### Task objective
Your task is to quote exactly the run of lines that starts at the line containing "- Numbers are" and ends at the line containing "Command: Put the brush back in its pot", including both.

### Source excerpt
## start
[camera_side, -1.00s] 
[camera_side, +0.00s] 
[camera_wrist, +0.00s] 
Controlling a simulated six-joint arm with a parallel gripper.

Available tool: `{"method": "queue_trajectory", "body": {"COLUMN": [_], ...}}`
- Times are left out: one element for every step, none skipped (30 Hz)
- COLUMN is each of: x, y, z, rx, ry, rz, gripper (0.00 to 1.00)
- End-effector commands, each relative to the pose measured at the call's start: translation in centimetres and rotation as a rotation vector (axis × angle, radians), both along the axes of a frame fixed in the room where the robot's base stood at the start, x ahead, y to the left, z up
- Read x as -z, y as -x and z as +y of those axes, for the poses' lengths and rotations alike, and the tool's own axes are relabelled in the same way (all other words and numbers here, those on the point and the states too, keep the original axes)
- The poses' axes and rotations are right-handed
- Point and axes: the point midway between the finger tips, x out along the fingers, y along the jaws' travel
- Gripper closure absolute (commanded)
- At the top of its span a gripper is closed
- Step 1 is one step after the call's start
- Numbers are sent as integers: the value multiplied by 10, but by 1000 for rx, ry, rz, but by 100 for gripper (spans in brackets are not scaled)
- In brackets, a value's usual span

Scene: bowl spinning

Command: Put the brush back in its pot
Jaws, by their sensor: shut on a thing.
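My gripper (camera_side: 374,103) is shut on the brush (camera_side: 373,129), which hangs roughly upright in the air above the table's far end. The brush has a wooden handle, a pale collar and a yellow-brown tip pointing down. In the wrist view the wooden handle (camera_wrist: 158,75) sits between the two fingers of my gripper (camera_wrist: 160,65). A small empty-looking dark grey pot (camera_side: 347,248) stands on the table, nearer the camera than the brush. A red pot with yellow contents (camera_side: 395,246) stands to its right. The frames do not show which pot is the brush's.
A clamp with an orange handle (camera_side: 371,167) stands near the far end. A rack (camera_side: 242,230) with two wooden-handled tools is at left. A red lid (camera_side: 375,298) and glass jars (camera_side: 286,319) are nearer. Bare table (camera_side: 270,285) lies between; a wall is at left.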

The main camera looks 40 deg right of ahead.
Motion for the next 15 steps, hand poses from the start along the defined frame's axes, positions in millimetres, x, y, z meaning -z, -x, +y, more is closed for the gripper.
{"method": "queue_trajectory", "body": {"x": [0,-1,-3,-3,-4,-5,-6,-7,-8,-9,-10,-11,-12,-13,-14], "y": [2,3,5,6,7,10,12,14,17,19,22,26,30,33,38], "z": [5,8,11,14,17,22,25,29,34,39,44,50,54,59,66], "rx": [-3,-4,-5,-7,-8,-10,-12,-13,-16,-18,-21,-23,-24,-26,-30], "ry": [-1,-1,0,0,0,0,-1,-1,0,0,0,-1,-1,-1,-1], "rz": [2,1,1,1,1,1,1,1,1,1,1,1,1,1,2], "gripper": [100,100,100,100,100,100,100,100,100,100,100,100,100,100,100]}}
## end
### Result below
- Numbers are sent as integers: the value multiplied by 10, but by 1000 for rx, ry, rz, but by 100 for gripper (spans in brackets are not scaled)
- In brackets, a value's usual span

Scene: bowl spinning

Command: Put the brush back in its pot

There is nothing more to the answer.